Conor McGregor has been telling anyone who would listen that he would defeat Jose Aldo at UFC 194. He went so far as to say it would be in one round, and his coach took it a bit further and predicted a victory in less than 60 seconds.
Little did we know how right they’d be.
McGregor, of course, defeated Aldo in just 13 seconds via knockout on Saturday night to become the undisputed UFC featherweight champion of the world. And while he didn’t predict he’d beat Aldo with the first punch he threw, he was pretty darn close.
McGregor was reminded of that during his post-fight press conference.
“Word-for-word, you said, ‘I felt when we stared down I felt his right hand was twitching, which was a subtle tell for me,'” a reporter reminded McGregor, quoting what the new champion said on Thursday, two days before the fight. “‘He is ready to unload that right hand and I feel that could be a downfall for him. If he lets that right hand go, I will not be there. I simply enter the way I enter, and that is enough. They either overextend or they shrink away, but either way it is not good for them. I will create traps and dead space inside that octagon, and I will walk him into that dead space, but all of a sudden he will be in danger.'”
And that is precisely how Aldo lost.
“I mean, if you can see it here,” McGregor replied, pointing to his head, “and you have the courage enough to speak it, it will happen. I see these shots, I see these sequences, and I don’t shy away from them. A lot of times people believe in certain things but they keep them to themselves, they don’t put it out there. If you truly believe in it, if you become vocal with it, you are creating that law of attraction and it will become reality.”
McGregor had a bit of fun with the prediction, too.
“I knew he would overextend. And I knew I’d catch him,” he said with a shrug and a smirk before adding, “Mystic Mac strikes again.”

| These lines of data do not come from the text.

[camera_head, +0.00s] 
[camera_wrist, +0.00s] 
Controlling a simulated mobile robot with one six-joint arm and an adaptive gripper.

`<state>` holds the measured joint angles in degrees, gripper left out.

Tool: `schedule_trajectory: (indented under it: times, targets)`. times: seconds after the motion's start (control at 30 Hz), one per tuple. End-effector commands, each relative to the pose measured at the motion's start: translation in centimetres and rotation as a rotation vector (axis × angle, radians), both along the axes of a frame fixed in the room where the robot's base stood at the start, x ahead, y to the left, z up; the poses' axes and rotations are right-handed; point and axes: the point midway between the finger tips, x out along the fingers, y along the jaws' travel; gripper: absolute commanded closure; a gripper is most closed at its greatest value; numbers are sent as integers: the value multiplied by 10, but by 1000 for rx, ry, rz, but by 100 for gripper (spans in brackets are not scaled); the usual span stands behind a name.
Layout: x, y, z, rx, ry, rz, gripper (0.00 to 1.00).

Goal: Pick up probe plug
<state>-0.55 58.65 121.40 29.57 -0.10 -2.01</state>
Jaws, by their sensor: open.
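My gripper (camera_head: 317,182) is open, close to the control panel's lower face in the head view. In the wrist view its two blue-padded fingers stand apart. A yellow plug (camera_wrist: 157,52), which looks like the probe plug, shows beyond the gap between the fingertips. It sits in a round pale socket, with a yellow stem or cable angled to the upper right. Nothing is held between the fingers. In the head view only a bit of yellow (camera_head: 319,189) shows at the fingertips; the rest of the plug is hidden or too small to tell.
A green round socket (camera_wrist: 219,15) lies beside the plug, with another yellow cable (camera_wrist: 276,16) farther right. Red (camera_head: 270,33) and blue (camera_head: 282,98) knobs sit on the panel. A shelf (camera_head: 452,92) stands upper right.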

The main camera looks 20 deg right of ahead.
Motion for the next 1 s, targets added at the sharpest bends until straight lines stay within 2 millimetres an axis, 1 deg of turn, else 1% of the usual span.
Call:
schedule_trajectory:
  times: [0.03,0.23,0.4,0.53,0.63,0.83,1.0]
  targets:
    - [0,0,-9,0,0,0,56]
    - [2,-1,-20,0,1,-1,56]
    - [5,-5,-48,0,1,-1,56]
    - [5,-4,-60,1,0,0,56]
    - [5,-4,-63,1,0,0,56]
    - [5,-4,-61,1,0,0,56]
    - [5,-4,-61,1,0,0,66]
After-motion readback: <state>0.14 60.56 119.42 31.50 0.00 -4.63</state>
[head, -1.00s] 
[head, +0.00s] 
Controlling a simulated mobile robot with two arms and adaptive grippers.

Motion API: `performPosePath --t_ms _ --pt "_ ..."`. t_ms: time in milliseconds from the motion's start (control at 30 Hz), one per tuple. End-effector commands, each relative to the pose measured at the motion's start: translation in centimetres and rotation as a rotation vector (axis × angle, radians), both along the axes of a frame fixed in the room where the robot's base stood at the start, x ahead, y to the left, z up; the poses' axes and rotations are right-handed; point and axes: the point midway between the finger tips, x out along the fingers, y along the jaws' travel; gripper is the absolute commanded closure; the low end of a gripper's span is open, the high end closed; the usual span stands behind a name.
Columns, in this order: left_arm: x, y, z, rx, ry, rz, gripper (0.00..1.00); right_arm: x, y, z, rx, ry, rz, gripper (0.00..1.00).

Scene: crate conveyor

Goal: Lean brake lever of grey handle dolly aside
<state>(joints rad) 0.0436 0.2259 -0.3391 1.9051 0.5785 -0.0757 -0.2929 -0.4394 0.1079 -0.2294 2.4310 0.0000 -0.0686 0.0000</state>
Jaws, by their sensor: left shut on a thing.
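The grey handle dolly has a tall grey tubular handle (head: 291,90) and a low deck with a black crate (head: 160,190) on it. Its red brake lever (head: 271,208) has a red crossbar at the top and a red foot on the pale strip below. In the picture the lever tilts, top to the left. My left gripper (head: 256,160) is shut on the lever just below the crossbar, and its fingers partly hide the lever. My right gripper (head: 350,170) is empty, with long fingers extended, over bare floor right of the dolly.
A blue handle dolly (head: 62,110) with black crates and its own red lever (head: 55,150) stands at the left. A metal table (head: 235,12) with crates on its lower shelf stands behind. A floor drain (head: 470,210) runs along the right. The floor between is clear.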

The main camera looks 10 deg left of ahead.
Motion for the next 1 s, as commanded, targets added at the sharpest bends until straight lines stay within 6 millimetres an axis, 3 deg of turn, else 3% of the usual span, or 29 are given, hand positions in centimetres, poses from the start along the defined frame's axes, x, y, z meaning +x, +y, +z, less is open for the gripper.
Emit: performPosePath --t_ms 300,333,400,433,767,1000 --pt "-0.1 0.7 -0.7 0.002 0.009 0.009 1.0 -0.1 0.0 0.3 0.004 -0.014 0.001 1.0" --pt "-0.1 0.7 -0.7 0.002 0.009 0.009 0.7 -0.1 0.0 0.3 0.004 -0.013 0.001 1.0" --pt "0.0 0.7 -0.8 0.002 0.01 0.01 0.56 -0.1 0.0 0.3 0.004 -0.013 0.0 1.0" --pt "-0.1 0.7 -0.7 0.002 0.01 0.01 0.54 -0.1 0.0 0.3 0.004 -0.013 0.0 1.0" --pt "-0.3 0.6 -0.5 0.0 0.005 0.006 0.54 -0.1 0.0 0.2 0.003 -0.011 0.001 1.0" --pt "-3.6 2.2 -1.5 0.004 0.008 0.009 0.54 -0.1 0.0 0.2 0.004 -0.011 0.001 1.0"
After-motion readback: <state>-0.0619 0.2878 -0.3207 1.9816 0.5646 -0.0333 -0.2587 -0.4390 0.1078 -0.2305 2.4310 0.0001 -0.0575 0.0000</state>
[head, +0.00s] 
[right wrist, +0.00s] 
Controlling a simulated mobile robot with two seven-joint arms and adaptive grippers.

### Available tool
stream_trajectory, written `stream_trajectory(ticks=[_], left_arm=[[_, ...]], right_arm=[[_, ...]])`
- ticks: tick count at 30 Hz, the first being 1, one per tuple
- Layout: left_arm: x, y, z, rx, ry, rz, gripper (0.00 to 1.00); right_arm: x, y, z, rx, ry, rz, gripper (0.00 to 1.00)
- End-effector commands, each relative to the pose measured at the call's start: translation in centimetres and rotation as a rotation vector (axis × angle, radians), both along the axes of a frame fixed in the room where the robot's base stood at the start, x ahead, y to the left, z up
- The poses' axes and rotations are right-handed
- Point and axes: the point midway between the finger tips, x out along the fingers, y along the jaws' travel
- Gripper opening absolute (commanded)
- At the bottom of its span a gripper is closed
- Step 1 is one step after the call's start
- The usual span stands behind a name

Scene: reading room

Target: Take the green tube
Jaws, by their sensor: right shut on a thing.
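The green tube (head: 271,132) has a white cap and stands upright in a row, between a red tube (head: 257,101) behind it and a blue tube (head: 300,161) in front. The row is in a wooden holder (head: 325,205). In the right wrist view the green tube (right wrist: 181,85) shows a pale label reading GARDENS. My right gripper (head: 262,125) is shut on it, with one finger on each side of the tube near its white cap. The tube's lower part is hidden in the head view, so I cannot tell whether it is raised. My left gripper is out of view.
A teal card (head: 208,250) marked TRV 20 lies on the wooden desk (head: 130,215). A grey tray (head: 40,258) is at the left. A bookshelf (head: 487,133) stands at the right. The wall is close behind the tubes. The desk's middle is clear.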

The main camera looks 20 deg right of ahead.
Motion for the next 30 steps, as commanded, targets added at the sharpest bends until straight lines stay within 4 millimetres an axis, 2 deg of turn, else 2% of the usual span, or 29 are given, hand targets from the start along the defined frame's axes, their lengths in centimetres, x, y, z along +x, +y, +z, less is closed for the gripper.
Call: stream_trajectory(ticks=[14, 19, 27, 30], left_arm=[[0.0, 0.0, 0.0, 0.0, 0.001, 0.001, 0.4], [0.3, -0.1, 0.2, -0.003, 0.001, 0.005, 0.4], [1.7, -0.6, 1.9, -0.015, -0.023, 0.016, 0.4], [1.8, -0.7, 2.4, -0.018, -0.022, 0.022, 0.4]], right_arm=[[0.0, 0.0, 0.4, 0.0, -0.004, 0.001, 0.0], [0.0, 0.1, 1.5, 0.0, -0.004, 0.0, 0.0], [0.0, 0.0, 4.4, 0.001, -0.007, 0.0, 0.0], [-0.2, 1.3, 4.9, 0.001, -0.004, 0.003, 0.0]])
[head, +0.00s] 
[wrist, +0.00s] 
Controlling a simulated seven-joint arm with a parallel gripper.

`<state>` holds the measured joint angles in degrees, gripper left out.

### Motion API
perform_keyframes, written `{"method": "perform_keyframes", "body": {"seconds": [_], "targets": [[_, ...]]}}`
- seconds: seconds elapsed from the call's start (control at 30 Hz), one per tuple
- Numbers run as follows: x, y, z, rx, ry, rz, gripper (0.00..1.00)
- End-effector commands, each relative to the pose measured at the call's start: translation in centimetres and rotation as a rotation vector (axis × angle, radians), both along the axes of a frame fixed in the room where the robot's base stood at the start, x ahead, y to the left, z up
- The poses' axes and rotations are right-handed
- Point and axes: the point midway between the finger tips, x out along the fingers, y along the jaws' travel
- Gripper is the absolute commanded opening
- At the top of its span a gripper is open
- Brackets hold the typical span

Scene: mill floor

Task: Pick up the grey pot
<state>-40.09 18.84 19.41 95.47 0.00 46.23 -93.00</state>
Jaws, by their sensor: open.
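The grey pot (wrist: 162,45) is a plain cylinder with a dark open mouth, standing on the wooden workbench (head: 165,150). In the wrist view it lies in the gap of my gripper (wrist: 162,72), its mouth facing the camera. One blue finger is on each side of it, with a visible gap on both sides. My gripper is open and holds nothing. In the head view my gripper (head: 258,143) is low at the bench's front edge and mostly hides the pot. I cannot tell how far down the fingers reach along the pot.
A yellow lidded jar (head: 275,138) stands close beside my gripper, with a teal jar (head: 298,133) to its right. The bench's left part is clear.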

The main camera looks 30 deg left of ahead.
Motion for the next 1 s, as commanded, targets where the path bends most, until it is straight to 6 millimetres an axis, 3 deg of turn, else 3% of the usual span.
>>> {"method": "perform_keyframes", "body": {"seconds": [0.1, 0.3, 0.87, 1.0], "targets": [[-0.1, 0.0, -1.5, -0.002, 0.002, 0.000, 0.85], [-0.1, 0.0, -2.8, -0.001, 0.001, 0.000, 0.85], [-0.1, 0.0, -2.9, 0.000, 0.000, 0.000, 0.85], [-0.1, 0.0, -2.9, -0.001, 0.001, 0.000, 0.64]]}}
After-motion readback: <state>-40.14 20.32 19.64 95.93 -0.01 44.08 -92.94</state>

McGregor circled back to the moment he won the fight later. By his explanation, it sounded as if he was trying to give Aldo an early wake-up call to ensure a good fight.
“I just felt he’d load up, I’d give him a little shot, give him that pressure almost like get that recoil,” he said. “And then he loaded, I pulled, banged the left hand; It was clean: no power, no push, just pop. Precision, timing. That’s it.
“You fall into a shot like that, you go to sleep.”
A wake-up call that puts you to sleep. Now that’s a champion’s blow.